Ideally, you’d walk into a home you’re considering purchasing, fall in love with it just the way it is, and buy it. No problems, no clauses or conditions to rely upon, just an easy deal with no bumps in the road. Unfortunately, that rarely happens. And if there are repairs that need to be made to the home before you purchase it, the case can get even more complicated, as one Toronto home buyer has recently found out.

It was in June 2004 that Mark Rosenhek agreed to buy Elizabeth and Angelo Breda’s home on Docliffe Drive for $1.99 million. The home had been built just seven years prior, and the Bredas were the only ones that had ever lived in it.

Of course, Rosenhek did his due diligence, and wouldn’t purchase the home until an inspection had been completed on it. The inspector noticed that the roof had two flat areas, in which water had been pooling for some time and which could later cause leakage into the home. In addition to that there were also some small repairs such as electrical work and flue caps for the chimney that were needed.

The purchase contract was pulled back out, and all parties agreed that the home repairs would be done before the deal closed. Unfortunately, Rosenhek didn’t give it any more thought than that.

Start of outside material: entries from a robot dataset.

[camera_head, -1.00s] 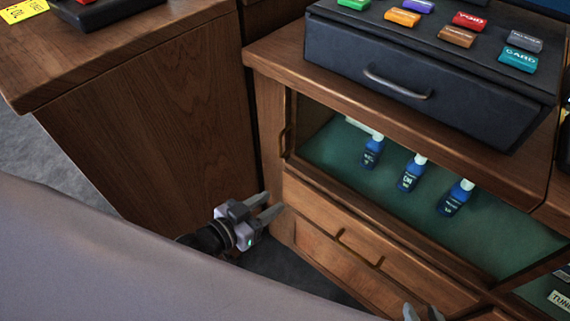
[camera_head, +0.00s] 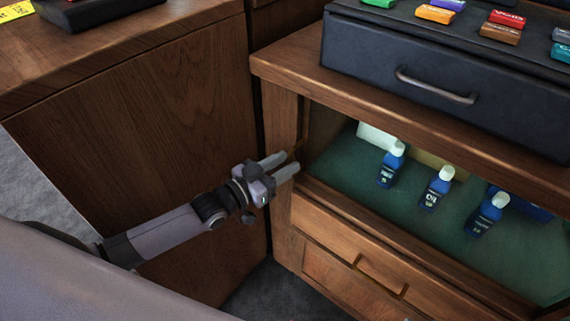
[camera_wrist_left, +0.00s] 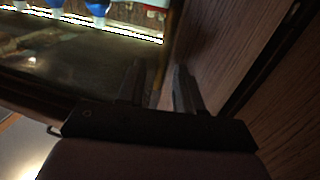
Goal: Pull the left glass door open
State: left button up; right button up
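The left glass door (camera_head: 350,185) is a clear pane on the wooden cabinet, and bottles show behind it. It appears closed. Its thin brass handle (camera_head: 298,146) is upright at the pane's left edge. My left gripper (camera_head: 285,163) is at this handle, with its two fingers apart and their tips close to it. In the left wrist view the two dark fingers (camera_wrist_left: 160,88) are spread, and a brownish strip, likely the handle (camera_wrist_left: 163,62), shows between them. Whether they touch it cannot be told. My right gripper is not in view.
Blue bottles (camera_head: 435,190) stand on the green shelf behind the glass. A drawer with a brass pull (camera_head: 380,275) is below. A black cash drawer (camera_head: 440,75) sits on top. A wooden counter (camera_head: 150,130) stands close on the left, leaving a narrow gap.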

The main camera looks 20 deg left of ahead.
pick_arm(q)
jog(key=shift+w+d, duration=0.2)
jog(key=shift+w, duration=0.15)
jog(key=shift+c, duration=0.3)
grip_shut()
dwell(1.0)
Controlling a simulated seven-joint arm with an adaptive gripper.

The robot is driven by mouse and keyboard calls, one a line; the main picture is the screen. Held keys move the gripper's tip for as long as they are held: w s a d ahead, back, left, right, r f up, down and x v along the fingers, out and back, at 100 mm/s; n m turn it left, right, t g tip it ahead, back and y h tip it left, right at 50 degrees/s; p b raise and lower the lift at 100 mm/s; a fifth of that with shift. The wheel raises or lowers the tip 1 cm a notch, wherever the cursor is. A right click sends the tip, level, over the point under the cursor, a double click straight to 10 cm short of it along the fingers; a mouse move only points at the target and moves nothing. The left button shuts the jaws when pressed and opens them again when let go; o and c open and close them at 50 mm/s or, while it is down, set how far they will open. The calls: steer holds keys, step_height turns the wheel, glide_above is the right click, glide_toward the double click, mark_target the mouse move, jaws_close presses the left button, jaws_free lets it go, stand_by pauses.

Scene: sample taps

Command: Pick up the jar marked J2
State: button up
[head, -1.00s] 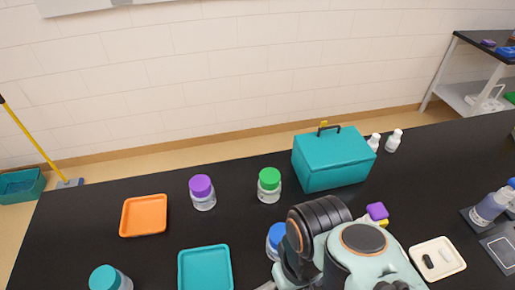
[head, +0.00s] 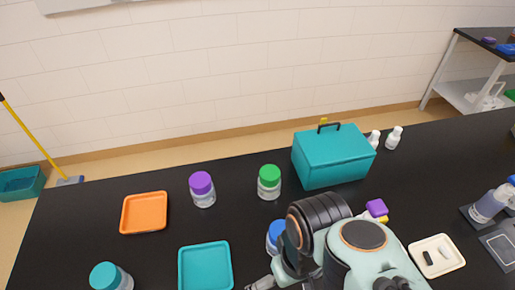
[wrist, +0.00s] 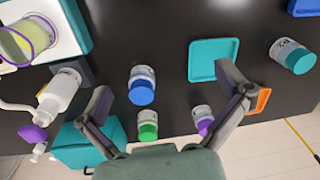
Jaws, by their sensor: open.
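Four jars show in the wrist view. The teal-lidded jar (wrist: 290,55) at the upper right has a dark marking that may read J2, turned and small; it also stands at the front left in the head view (head: 110,277). The blue-lidded jar (wrist: 141,85) appears between my fingers, farther off; my arm partly hides it in the head view (head: 274,236). The green-lidded jar (wrist: 147,124) and purple-lidded jar (wrist: 203,120) stand farther back, their markings unreadable. My gripper (wrist: 163,78) is open and empty, above the table.
A teal tray (head: 205,247) lies right of the teal-lidded jar, with an orange tray (head: 144,213) behind. A teal box (head: 333,157) stands at the back.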

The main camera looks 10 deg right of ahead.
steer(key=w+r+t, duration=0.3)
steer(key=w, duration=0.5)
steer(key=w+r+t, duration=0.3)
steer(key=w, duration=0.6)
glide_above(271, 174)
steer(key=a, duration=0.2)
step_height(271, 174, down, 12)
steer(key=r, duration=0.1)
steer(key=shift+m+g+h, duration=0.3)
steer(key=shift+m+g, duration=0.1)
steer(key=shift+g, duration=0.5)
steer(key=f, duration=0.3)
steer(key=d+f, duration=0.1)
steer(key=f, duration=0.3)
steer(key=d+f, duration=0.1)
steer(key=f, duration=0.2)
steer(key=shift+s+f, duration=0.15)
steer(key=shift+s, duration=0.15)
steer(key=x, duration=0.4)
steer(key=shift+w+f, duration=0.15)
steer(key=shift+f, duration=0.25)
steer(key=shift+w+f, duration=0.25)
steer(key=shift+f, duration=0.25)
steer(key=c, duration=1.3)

The deal closed in September of that year, and Rosenhek moved in shortly after. Neither he nor his lawyer had talked to the Bredas any more about the repairs that were needed, or whether or not they had been done. Shortly after he moved in, he did notice that you could still see pooling water on the roof when looking out a bedroom window.

Still, it was three years before Rosenhek did anything about it. When the water did begin to leak into his dining room, and he learned it would cost $20,000 to repair the roof, it was only at that time that he sued the Bredas for the cost of the roof that had never been fixed.

Unfortunately for Rosenhek, when the case went to court Judge Laurence Patillo of the Ontario Superior Court ruled in favour of the sellers, saying that any repair obligations closed when the deal did. And that if Rosenhek wanted the roof repaired before he purchased, he should have done more to ensure that it had been taken care of.

The case is one that shines a light on a situation so many buyers and sellers are faced with so often. So what’s the best way to deal with it?

The biggest question that comes up when a seller is responsible for the repairs is if they were done adequately enough. And it’s one that the seller and buyer rarely agree on. But there is a way to avoid the argument in the first place.

Instead of asking for, and then continually nagging and checking, to see if home repairs have been done, instead ask the seller to give you a credit for the repair cost. That way when you move in yourself, you can do the job you want to do and hire anyone you want to ensure that it’s done up to your specifications.